Raising the dust: Woodside has beaten more than 140 companies to
win oil exploration rights in Libya, and will next month start its
drilling program.

Raising the dust: Woodside has beaten more than 140 companies to win oil exploration rights in Libya, and will next month start its drilling program.


By Barry Fitzgerald
December 30, 2005

NEXT month Perth-based Woodside is due to drill the first exploration well in a $US194 million ($A266 million) hunt for oil beneath the desert sands and gulf waters of Libya.

The country had been off limits to Western companies due to sanctions imposed by the US and the United Nations in the 1980s and 1990s in response to terrorist activities. Libya rejoined the international community in 2003 after agreeing to pay $US2.3 billion to the families of those killed in the 1988 bombing of a Pan American flight over Lockerbie in Scotland.

Woodside was among the first back into the country known for its big oilfields. Woodside's first exploration well is due to start late next month in a rapid-fire six-well program in the onshore Murzuq Basin, 1500 kilometres south-west of Tripoli.

Also, the first well in an initial seven-well program will be drilled in the onshore portion of the Sirte Basin on the other side of the country. The combined onshore program has been priced at more than $US100 million and has Woodside as 45 per cent partner and operator with Repsol and Hellenic Petroleum.

Libya has reserves of 36 billion barrels of oil, and it is estimated that another 35 billion barrels of oil remains to be found. Woodside has yet to detail the size of the oil targets it has identified beneath the Sahara's sand dunes, but its permits in the Murzuq and Sirte basins are very much in "elephant" country in oilfield terms. So much so that one of the fields in the Murzuq Basin where Woodside secured a large exploration block is actually called Elephant.

The AGIP-operated field ranks as a 700-million-barrel field, while a region to the west of the Woodside permit is home to Repsol's 380-million-barrel El Sharara A and its 350-million-barrel El Sharara fields.

In the onshore portion of the Sirte Basin, Woodside's five exploration blocks are surrounded by several monster fields, including the 5-billion-barrel Gialo field, the 4.2-billion-barrel Amal field and the 2.5-billion-barrel Zelten field.

Woodside's agreement with the Libyan National Oil Corporation followed the normalisation of diplomatic relations between Australia and Libya.

Woodside has since expanded its exploration effort in Libya by successfully bidding for four blocks in the offshore portion of the Sirte Basin. Four exploration wells are expected to be drilled up to 100 kilometres offshore from Tripoli starting late next year.

The offshore program has been priced at $US94 million.
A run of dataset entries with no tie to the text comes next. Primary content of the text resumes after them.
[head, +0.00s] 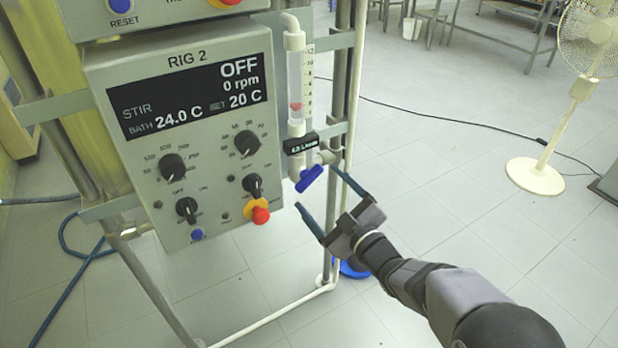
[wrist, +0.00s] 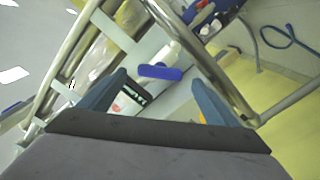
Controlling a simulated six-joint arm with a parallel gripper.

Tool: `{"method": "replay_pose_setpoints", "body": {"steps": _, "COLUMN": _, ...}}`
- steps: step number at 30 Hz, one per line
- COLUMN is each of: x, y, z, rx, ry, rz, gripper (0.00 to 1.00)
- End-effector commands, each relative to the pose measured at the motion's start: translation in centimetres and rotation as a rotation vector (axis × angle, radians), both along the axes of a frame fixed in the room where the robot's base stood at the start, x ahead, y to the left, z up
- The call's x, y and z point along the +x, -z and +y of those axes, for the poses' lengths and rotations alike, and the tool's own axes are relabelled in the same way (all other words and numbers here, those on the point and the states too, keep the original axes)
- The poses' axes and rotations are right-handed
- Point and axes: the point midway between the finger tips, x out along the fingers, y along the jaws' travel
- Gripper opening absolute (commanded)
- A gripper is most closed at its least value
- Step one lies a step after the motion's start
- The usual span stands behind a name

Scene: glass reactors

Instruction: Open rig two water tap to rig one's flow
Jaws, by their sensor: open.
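The rig two control box (head: 188,135) is grey and labelled RIG 2. Its display reads OFF, 0 rpm, bath 24.0 C, set 20 C. To its right a clear flow tube (head: 298,82) with a scale holds a reddish float partway up. A black label (head: 301,143) below it has small text I cannot read surely. The blue tap handle (head: 309,178) sits under the label, tilted in the head view. My gripper (head: 318,192) is open and empty, its fingers just short of the handle. In the wrist view the blue handle (wrist: 160,72) lies between and beyond the fingertips (wrist: 157,82).
A steel frame post (head: 343,90) stands right behind the tube. A red and yellow stop button (head: 259,213) sits on the box close to my left finger.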

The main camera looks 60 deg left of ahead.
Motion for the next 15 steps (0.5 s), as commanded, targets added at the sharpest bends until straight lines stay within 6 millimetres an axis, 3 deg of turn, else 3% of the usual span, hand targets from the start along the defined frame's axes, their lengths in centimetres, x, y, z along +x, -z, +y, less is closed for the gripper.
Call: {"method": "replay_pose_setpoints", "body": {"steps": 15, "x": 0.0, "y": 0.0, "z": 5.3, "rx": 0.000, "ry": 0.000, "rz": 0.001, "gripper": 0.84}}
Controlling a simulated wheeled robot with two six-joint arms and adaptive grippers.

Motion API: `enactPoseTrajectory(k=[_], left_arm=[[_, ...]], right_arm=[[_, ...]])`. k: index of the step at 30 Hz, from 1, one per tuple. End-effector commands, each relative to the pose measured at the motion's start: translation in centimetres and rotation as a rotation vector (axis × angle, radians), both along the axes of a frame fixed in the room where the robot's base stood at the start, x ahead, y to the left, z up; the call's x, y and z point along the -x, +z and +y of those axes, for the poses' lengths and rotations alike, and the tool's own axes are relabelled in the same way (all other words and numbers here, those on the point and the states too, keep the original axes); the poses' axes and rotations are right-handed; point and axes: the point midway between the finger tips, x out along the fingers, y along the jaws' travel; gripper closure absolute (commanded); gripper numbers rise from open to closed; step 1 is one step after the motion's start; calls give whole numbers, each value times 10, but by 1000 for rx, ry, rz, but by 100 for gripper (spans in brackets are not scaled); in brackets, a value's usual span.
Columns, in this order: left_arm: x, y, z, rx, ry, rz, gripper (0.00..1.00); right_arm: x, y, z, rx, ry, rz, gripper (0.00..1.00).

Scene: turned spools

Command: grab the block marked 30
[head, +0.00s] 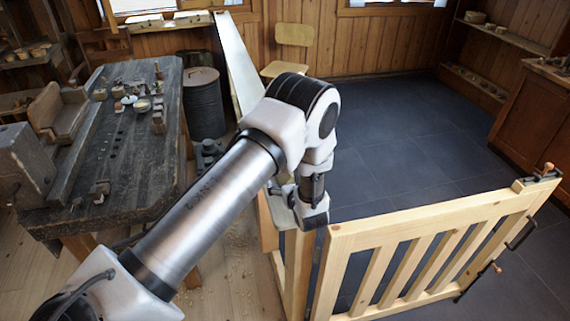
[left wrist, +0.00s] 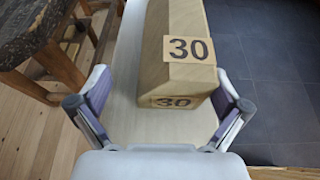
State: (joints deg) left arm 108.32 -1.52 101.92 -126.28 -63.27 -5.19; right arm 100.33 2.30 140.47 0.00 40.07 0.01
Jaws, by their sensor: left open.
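The block marked 30 (left wrist: 180,75) is a pale wooden block with chamfered edges, seen in the left wrist view. It bears the label 30 on its top and again on its near end. It lies on a long pale board (left wrist: 128,115). My left gripper (left wrist: 163,92) is open, with one finger on each side of the block's near end. Whether a finger touches the block I cannot tell. In the head view my left gripper (head: 308,212) is over the near end of the board (head: 237,65), and my arm hides the block. My right gripper is not in view.
A wooden railing gate (head: 430,245) stands close to the right of my left gripper. A dark workbench (head: 120,150) with small items stands at the left. A dark barrel (head: 204,105) and a chair (head: 290,50) are behind. The dark tiled floor at the right is clear.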

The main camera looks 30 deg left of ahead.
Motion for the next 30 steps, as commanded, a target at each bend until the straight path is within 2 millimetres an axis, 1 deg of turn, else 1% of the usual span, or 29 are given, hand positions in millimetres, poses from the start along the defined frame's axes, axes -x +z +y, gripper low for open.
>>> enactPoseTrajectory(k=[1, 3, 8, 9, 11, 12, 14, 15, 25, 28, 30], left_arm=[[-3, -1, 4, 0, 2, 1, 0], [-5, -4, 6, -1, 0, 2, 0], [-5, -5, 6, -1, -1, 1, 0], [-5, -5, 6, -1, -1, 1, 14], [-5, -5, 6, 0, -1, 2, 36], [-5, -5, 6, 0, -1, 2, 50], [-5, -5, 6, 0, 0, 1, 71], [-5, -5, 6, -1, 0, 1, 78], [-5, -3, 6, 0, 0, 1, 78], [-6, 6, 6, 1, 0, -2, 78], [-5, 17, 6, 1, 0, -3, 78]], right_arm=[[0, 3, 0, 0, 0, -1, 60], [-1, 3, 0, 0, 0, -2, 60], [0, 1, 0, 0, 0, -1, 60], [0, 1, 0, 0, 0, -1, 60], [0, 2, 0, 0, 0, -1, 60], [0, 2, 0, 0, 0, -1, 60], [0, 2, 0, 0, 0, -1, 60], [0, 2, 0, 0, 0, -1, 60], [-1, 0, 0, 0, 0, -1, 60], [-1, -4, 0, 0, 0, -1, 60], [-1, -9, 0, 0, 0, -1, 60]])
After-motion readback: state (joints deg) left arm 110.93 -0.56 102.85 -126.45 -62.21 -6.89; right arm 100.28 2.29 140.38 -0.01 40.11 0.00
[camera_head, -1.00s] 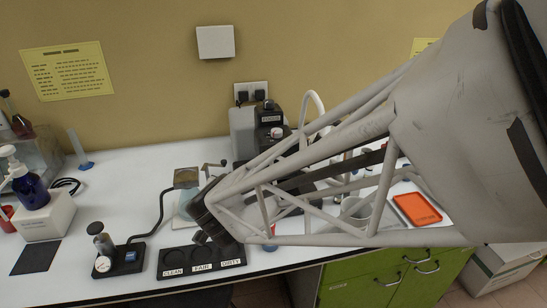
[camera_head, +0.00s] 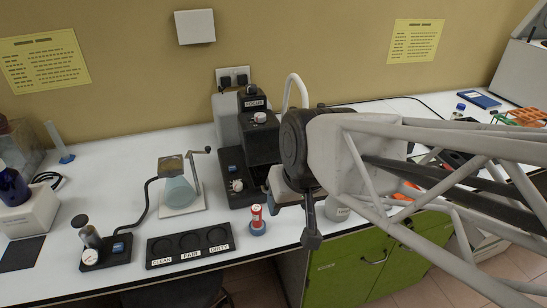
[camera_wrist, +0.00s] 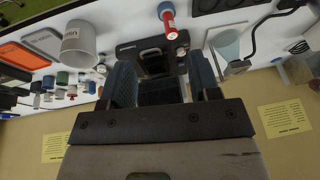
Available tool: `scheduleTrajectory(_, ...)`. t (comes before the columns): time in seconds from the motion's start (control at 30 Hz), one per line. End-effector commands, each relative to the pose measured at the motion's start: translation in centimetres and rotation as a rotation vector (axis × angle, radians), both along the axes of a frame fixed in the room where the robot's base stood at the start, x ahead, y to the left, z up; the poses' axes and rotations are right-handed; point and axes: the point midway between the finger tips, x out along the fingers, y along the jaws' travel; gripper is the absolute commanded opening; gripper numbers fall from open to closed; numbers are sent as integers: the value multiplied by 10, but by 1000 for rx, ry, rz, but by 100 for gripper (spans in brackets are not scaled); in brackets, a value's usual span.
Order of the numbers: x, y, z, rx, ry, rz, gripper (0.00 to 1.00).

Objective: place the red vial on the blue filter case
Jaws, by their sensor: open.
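A flat blue case (camera_head: 478,99), which looks like the filter case, lies at the far right back of the bench.
The black tray (camera_head: 150,266) marked CLEAN, FAIR and DIRTY lies left of the vial. A dark microscope-like device (camera_head: 262,140) stands behind it. A white cup (camera_wrist: 79,45) and an orange tray (camera_wrist: 22,58) show in the wrist view. My arm covers much of the right bench.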

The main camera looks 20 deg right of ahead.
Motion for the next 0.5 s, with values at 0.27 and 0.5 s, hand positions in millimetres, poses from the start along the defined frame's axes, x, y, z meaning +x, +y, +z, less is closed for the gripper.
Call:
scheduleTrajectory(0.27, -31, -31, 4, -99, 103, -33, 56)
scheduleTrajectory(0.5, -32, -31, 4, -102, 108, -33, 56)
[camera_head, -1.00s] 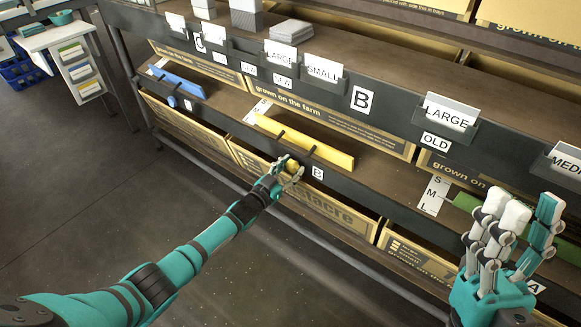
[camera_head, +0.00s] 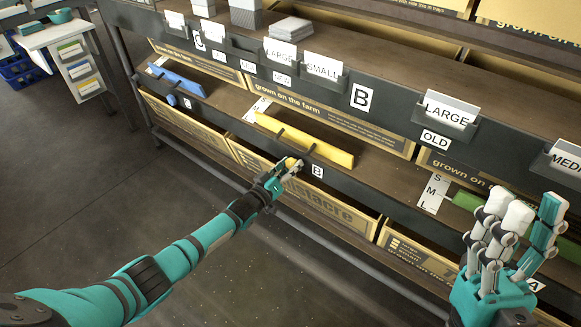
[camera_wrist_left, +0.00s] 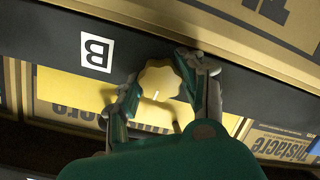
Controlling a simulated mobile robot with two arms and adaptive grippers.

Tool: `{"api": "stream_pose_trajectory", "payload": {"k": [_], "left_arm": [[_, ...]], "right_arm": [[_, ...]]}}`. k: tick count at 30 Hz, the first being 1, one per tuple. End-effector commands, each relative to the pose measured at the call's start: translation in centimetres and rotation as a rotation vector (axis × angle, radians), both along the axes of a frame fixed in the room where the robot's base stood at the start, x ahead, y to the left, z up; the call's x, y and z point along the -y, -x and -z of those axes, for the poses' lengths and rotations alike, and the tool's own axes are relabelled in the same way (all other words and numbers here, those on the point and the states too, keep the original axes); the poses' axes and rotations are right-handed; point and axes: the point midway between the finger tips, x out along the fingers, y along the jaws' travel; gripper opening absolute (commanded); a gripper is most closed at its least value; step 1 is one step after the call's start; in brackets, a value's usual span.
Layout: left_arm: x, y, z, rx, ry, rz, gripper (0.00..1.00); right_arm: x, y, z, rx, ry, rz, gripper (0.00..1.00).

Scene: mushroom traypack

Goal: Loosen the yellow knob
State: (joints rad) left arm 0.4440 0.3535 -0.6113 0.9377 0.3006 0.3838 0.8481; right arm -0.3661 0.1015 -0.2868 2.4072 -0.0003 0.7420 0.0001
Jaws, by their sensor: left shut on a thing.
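The yellow knob (camera_wrist_left: 159,80) sits on the dark shelf rail, beside the "B" label (camera_wrist_left: 97,52) in the left wrist view. My left gripper (camera_wrist_left: 158,88) has its fingers on both sides of the knob and is shut on it. In the head view my left gripper (camera_head: 287,166) covers most of the knob. The yellow bar (camera_head: 318,148) lies on the shelf just behind the rail. My right gripper (camera_head: 512,225) is raised at the lower right, away from the knob, with its fingers spread and nothing between them.
A blue bar (camera_head: 178,80) lies further left on the same shelf and a green bar (camera_head: 467,201) further right. Cardboard boxes (camera_head: 318,203) stand below the rail, close under my left gripper. The floor (camera_head: 90,200) in front of the shelf is clear.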

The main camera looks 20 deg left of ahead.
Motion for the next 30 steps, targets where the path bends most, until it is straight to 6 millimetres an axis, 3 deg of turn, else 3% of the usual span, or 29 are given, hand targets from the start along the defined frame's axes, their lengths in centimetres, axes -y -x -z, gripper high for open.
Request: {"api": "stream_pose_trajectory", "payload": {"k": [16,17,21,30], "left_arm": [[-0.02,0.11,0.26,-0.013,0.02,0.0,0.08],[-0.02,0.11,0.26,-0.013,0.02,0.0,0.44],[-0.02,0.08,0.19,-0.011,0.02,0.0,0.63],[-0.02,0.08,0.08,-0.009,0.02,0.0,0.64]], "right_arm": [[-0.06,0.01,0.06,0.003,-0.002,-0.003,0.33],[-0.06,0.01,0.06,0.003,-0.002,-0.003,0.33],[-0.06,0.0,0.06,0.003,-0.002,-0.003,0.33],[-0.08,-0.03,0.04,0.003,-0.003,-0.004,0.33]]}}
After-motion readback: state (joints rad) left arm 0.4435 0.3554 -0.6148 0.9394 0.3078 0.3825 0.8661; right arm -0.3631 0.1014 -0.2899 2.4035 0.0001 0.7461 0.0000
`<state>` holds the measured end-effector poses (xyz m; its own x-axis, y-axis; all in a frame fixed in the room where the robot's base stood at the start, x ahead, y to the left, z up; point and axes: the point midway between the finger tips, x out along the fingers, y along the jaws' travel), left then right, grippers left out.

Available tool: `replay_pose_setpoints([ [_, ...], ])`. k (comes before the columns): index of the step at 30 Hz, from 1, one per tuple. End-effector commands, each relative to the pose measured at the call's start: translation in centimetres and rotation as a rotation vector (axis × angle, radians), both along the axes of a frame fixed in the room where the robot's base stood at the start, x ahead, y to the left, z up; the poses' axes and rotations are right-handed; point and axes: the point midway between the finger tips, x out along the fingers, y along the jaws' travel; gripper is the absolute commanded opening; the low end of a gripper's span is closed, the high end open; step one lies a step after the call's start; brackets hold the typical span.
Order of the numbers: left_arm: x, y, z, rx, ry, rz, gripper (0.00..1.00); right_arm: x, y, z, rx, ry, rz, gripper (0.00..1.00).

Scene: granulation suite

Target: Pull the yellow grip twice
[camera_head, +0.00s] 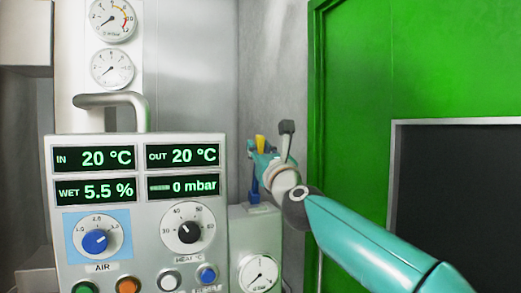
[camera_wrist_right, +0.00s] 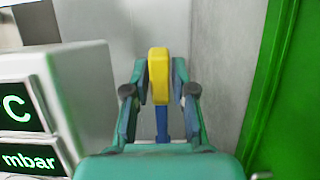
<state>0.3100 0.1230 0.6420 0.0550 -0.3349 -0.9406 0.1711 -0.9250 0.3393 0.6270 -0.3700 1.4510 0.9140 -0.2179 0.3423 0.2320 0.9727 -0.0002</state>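The yellow grip (camera_head: 260,144) is an upright bar on a blue stem (camera_head: 254,188), on top of a grey housing right of the control panel. In the right wrist view the yellow grip (camera_wrist_right: 158,76) stands between the two fingers of my right gripper (camera_wrist_right: 160,80), with the blue stem below it. The fingers close in on both sides of the grip and appear to touch it. In the head view my right gripper (camera_head: 262,155) is at the grip and partly covers it. My left gripper is not in view.
A control panel (camera_head: 140,210) with readouts, knobs and buttons stands at the left. A pressure gauge (camera_head: 260,273) is on the grey housing (camera_head: 250,230) below the grip. A green door frame (camera_head: 350,90) is close on the right.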

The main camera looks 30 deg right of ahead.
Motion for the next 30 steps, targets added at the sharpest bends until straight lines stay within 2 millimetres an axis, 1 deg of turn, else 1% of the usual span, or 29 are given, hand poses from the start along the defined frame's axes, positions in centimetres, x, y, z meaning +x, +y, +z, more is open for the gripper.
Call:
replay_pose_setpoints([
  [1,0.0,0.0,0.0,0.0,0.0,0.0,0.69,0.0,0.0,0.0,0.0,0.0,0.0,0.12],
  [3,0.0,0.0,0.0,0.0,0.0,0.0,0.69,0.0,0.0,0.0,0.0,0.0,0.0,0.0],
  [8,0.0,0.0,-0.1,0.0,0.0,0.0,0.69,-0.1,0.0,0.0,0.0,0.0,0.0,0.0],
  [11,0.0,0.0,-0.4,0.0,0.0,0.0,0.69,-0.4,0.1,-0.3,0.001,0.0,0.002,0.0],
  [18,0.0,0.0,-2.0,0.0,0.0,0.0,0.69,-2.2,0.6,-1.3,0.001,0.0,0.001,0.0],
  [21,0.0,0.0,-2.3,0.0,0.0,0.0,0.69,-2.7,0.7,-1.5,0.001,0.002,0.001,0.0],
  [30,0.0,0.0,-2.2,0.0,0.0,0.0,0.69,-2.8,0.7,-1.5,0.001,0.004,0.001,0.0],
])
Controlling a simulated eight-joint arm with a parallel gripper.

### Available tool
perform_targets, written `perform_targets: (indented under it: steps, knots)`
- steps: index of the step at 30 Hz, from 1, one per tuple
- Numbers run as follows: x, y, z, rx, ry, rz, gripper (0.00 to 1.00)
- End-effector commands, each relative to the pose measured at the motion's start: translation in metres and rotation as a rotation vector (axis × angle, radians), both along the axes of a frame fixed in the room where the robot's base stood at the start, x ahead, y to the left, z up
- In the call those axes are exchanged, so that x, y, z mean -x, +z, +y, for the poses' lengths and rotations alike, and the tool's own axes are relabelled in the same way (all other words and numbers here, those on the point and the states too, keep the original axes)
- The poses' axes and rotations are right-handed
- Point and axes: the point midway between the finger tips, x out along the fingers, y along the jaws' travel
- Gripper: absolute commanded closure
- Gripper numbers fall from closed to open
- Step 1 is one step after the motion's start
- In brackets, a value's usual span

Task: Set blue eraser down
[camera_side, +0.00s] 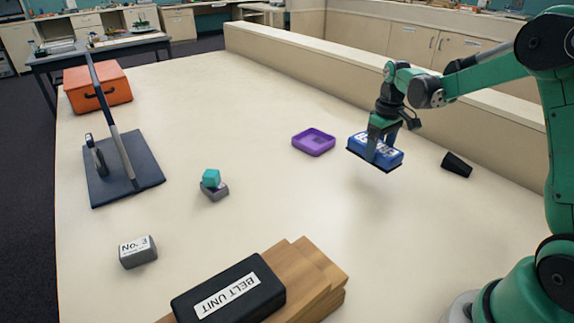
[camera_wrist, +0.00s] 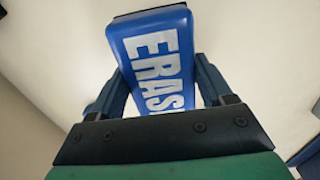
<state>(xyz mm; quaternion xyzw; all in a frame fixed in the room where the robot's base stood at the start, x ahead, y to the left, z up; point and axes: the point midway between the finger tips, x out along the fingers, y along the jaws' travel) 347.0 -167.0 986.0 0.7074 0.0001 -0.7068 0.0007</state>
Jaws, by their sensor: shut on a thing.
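The blue eraser (camera_side: 378,152) has white lettering on its top and a dark underside. My gripper (camera_side: 383,143) is shut on it and holds it above the pale table, with a faint shadow below. In the wrist view the eraser (camera_wrist: 152,62) lies between the two fingers of my gripper (camera_wrist: 160,90), its lettering partly hidden by the gripper body. The exact gap between eraser and table is hard to tell.
A purple tray (camera_side: 314,142) lies left of the eraser, and a small black block (camera_side: 457,165) lies to its right. A teal cube (camera_side: 211,178) sits on a grey block (camera_side: 214,192). A belt unit (camera_side: 229,291) rests on wooden boards (camera_side: 312,272). A low wall (camera_side: 330,68) edges the table.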

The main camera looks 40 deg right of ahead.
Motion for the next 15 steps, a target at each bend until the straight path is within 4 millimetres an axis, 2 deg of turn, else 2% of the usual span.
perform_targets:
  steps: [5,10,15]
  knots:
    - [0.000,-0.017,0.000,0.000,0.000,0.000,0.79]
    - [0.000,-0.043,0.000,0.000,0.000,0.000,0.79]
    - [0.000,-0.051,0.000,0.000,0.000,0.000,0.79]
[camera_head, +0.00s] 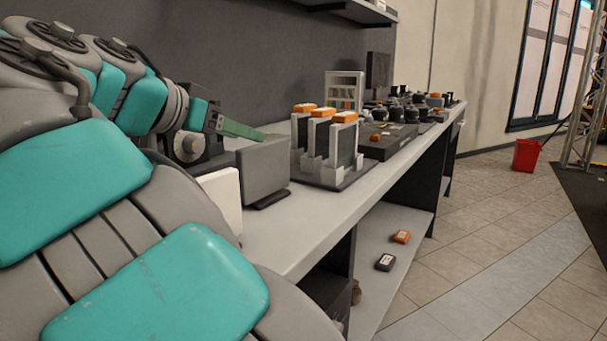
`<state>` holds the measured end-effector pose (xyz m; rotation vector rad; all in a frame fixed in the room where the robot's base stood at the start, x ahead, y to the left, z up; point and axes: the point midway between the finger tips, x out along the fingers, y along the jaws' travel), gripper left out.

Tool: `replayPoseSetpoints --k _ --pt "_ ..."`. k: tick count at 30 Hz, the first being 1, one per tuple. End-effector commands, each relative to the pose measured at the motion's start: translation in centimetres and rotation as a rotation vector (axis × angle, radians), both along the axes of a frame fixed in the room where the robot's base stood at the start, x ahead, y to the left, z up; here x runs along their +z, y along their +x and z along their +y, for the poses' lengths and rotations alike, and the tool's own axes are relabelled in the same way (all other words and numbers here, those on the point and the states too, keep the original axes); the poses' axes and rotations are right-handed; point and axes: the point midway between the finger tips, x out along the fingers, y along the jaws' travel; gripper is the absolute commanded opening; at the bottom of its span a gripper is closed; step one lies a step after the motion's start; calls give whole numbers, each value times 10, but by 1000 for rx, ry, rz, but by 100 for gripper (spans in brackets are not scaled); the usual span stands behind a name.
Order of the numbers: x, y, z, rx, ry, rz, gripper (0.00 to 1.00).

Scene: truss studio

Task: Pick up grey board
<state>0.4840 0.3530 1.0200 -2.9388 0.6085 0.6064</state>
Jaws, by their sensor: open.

Woodside's partners are US group Occidental returning to Libya after abandoning its oil production interests there due to the US Government's 1986 embargo and an arm of the Abu Dhabi Government.

Woodside beat competition from more than 140 mainly US oil and gas companies for the prized exploration ground in the oil-rich African nation.

The Libyan Government will take anywhere from 10.8 to 38.9 per cent of the oil and gas pumped from any developments on the permits by the foreign companies, the return of which is part of the plan by Libyan leader Colonel Muammar Gaddafi to double the nation's oil output this decade.

Woodside shares rose 36 to $38.95 yesterday. The group's Libyan exploration is eagerly awaited by the local market, but the gain was more of a response to an overnight move in oil prices to more than $US60 a barrel. The stock is set to close the year sporting a 96 per cent gain.

This reflects the impact of the oil price spike on group earnings; the effect that the boom in Asian demand for liquefied natural gas is having on expansion plans at the group's one-sixth-owned North-West Shelf gas project; and Woodside's plan for the rapid development of its wholly owned Pluto LNG project.